Key Experimental Results¶
Main Results¶
Comparison across 3 models and 6 mathematical reasoning benchmarks (max generation length 3072):
| Method | Peak GPU Mem | Math500 | Olympiad | AMC | AIME24 (p@16) | AIME25 (p@16) | Average |
|---|---|---|---|---|---|---|---|
| Qwen2.5-3B | |||||||
| Baseline | - | 50.8 | 27.2 | 34.3 | 20.0 | 13.3 | 26.9 |
| LoRA | 82.8% | 53.2 | 27.8 | 35.9 | 20.0 | 16.7 | 28.2 |
| LoRA_c (sliding window) | 38.0% | 50.0 | 27.7 | 33.1 | 16.7 | 10.0 | 25.6 |
| Ours | 45.3% | 54.0 | 29.0 | 45.0 | 20.0 | 16.7 | 30.1 |
| DeepSeek-R1-Distill-8B | |||||||
| Baseline | - | 53.6 | 28.7 | 42.5 | 20.0 | 20.0 | 30.1 |
| LoRA | 88.7% | 57.4 | 35.3 | 55.0 | 23.3 | 20.0 | 34.9 |
| LoRA_c | 59.1% | 54.2 | 31.9 | 45.0 | 36.7 | 26.7 | 35.1 |
| Ours | 59.8% | 57.6 | 39.7 | 60.0 | 56.7 | 43.3 | 45.6 |
Ablation Study¶
Impact of global tokens and eviction strategies (DeepSeek-R1-Distill-8B, MATH-500):
| Configuration | Cache 768 | Cache 1K | Cache 2K | Description |
|---|---|---|---|---|
| Baseline | 34.4 | 39.6 | 47.8 | No RL training |
| #Global-0 (No global tokens) | 36.2 | 41.0 | 48.6 | Eviction encoding only, limited gain |
| Global-Only (No eviction update) | 46.8 | 50.2 | 54.0 | Global tokens effective but insufficient |
| Ours (#Global-32) | 48.4 | 52.2 | 55.4 | Global + Eviction encoding is optimal |
| Ours + HeadKV | 50.7 | 53.4 | 55.8 | Better eviction strategy helps |
Scalability: With a fixed 1K cache window, as the maximum generation length scales from 3K to 64K, this method shows continuous scaling improvements across the entire range, whereas LoRA and LoRA_c gradually saturate.
Key Findings¶
- VRAM Halved, Accuracy Exceeded: On DeepSeek-R1-8B, Peak GPU decreased from 88.7% to 59.8% (-28.9%), while average accuracy increased from 34.9% to 45.6% (+10.7%).

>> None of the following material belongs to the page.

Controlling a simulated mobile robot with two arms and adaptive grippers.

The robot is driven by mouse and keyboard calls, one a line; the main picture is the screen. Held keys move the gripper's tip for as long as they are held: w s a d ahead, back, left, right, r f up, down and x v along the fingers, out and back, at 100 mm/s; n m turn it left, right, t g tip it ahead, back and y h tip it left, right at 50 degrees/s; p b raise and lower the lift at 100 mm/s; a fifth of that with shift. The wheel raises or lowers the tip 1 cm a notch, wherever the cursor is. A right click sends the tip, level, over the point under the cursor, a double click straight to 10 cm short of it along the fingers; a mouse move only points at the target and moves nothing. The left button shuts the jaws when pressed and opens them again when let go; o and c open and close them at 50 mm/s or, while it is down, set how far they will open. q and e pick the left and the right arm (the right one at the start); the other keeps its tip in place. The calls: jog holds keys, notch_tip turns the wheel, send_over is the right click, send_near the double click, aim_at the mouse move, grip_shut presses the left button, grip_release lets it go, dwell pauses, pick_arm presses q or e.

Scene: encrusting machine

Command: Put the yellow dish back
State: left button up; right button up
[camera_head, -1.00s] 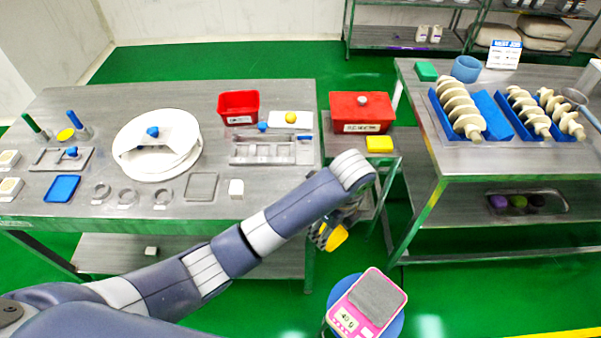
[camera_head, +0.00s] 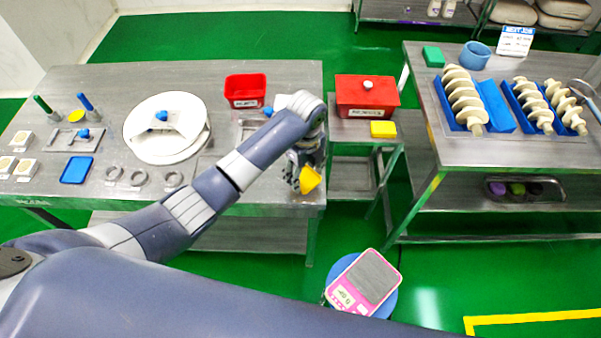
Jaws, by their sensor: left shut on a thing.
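The yellow dish (camera_head: 310,180) is held in my left gripper (camera_head: 301,174), tilted, over the right front part of the left steel table (camera_head: 215,85). The gripper's fingers are dark and shut on it; the wrist above hides part of the grip. I cannot tell whether the dish touches the table. My right gripper is not in view.
A red bin (camera_head: 246,91) stands behind my forearm. A lidded red box (camera_head: 366,95) and a yellow block (camera_head: 383,129) are on the small stand to the right. A pink scale (camera_head: 364,282) stands in front on a blue round stool. My arm covers the table's middle.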

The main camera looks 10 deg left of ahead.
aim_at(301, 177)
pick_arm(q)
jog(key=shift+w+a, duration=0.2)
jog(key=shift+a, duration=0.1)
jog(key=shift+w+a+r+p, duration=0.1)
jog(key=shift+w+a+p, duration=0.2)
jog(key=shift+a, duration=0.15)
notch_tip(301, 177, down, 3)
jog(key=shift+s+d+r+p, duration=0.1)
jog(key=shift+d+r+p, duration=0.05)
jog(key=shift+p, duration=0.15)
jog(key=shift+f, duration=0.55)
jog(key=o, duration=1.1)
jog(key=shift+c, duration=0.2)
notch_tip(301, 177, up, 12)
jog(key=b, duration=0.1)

- Surprising Performance on AIME: DeepSeek-R1-8B improved from 23.3 to 56.7 (+33.4) on AIME2024 and from 20.0 to 43.3 (+23.3) on AIME2025.
- Longer Reasoning = Better Results: Progressive encoding allows for safely increasing rollout lengths during training (4K→6K) with almost no change in VRAM, yet MATH-500 accuracy rose from 57.6 to 60.2.

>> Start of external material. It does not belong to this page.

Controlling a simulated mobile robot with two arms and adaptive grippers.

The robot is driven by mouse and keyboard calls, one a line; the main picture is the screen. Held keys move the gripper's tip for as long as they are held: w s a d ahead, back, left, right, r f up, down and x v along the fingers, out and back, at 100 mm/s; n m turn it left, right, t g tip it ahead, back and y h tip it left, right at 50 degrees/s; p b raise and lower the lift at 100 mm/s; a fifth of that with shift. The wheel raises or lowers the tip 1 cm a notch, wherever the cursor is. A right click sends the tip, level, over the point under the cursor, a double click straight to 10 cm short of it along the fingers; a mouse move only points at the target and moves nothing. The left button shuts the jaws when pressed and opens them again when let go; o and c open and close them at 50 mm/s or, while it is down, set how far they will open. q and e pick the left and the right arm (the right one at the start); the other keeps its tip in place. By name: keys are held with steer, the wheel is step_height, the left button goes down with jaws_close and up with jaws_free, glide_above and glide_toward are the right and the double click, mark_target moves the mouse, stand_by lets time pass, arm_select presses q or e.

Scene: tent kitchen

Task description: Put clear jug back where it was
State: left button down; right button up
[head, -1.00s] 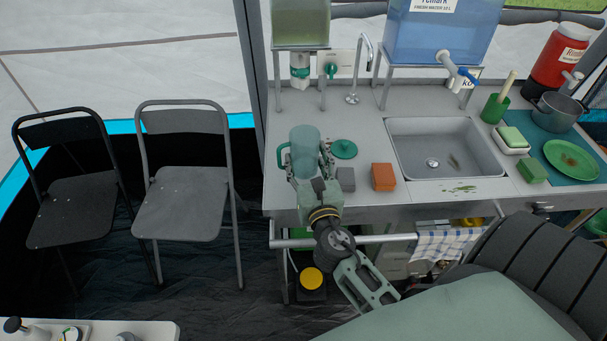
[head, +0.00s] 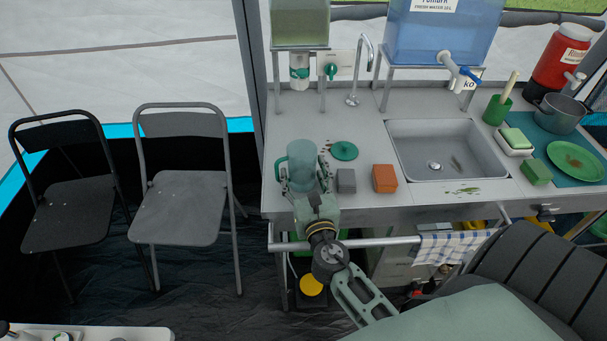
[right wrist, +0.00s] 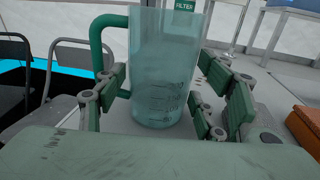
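The clear jug (head: 302,160), a tinted see-through pitcher with a green handle on its left, is upright at the counter's front left. It fills the middle of the right wrist view (right wrist: 166,60), its base appearing to rest on the grey counter. My right gripper (head: 303,176) is around the jug from the front. In the right wrist view its fingers (right wrist: 165,95) are spread on both sides of the jug, with gaps showing between the pads and the wall. The handle is partly behind the left finger. My left gripper is not in view.
A round green lid (head: 344,151) lies right of the jug. A grey block (head: 346,181) and an orange block (head: 384,178) stand close to the right finger. The sink (head: 446,150) is farther right. A filter tank (head: 300,25) stands behind. The counter's front rail (head: 390,240) runs below my arm.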

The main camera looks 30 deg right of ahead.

- Stability in Long Sequences: This method is particularly prominent in long responses, whereas the gains of LoRA_c come mainly from short responses.
Highlights & Insights¶
- Turning Waste into Treasure: Changing KV cache eviction from "information loss" into an "online learning opportunity" is a highly clever perspective shift.

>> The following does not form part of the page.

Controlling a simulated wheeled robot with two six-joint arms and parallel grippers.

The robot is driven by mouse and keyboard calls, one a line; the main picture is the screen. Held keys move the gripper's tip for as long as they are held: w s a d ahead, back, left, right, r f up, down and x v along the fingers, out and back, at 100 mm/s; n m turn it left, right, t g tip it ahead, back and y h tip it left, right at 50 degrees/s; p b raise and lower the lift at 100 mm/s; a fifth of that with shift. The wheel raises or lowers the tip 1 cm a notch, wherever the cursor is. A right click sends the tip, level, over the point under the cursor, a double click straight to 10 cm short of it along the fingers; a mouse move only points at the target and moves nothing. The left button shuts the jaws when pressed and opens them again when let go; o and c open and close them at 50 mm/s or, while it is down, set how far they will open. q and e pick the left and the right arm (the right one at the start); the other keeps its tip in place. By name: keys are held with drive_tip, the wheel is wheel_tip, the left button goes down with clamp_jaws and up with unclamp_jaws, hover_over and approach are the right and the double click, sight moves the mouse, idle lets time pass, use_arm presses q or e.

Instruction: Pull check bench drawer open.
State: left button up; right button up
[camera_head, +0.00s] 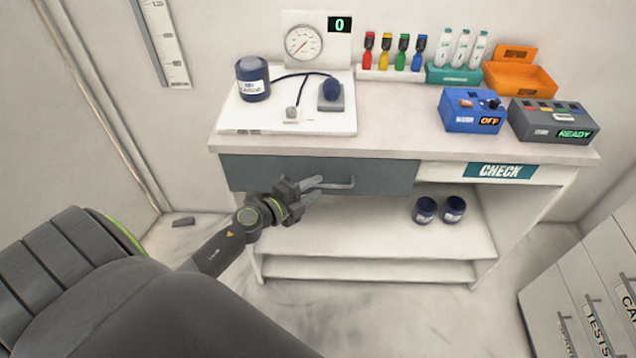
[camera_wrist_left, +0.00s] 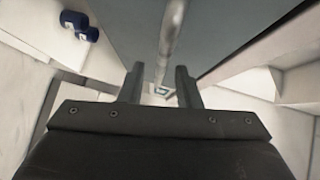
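The check bench has a grey-blue drawer (camera_head: 250,173) under the left part of its top, and the drawer looks shut. A grey bar handle (camera_head: 343,183) runs across its front; it also shows in the left wrist view (camera_wrist_left: 172,32). My left gripper (camera_head: 314,188) is at the left part of the handle, in front of the drawer. In the left wrist view my left gripper (camera_wrist_left: 159,72) is open, with its fingers apart and the bar lined up between them. I cannot tell whether a finger touches the bar. My right gripper is not in view.
The benchtop (camera_head: 390,135) holds a gauge (camera_head: 304,43), a blue OFF box (camera_head: 470,110) and a grey READY box (camera_head: 553,121). Two dark blue cuffs (camera_head: 426,210) (camera_head: 454,208) sit on the shelf below. A white cabinet (camera_head: 560,300) stands at the right.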

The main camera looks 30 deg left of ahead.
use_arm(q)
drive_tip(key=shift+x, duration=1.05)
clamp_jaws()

- Practical Feasibility of Reasoning RL: VRAM consumption is the primary barrier to scaling RL training; this method directly addresses this engineering bottleneck.
- New Form of Test-time Learning: Progressive encoding is essentially online adaptation during inference—the model continuously learns its own intermediate thoughts during generation.
Limitations & Future Work¶
- Validated Only on Math Reasoning: All 6 benchmarks are mathematical tasks; scenarios like code generation or scientific reasoning are not covered.
- Conservative Eviction Policy: Simple sliding windows were used during training. The authors note that superior token selection strategies (e.g., HeadKV) could further improve results but increase runtime by 37%.
- Global Token Sensitivity: #Global-64 performs worse than #Global-32, indicating hyperparameter tuning is required.
- No Comparison with Token-Level Reward Methods: Currently only outcome-based rewards are considered; process rewards might offer further improvements.
Related Work & Insights¶
- Complementary to test-time training (e.g., entropy minimization)—this method is "training during generation."
- Orthogonal to KV cache compression (PyramidKV, H2O, HeadKV)—better eviction strategies can be directly integrated.
- Insight: Efficiency optimization in RL training is a critical direction for current LRM research; this method provides a new path starting from "cache management."
Rating¶
- Novelty: ⭐⭐⭐⭐⭐ Extremely creative idea to transform cache eviction into online learning signals.
- Experimental Thoroughness: ⭐⭐⭐⭐ 3 models × 6 benchmarks + rich ablations, but limited to the mathematical domain.
- Writing Quality: ⭐⭐⭐⭐ Clear problem formalization and rigorous formula derivation.
- Value: ⭐⭐⭐⭐⭐ Significant engineering impact by addressing the core bottleneck of LRM RL training.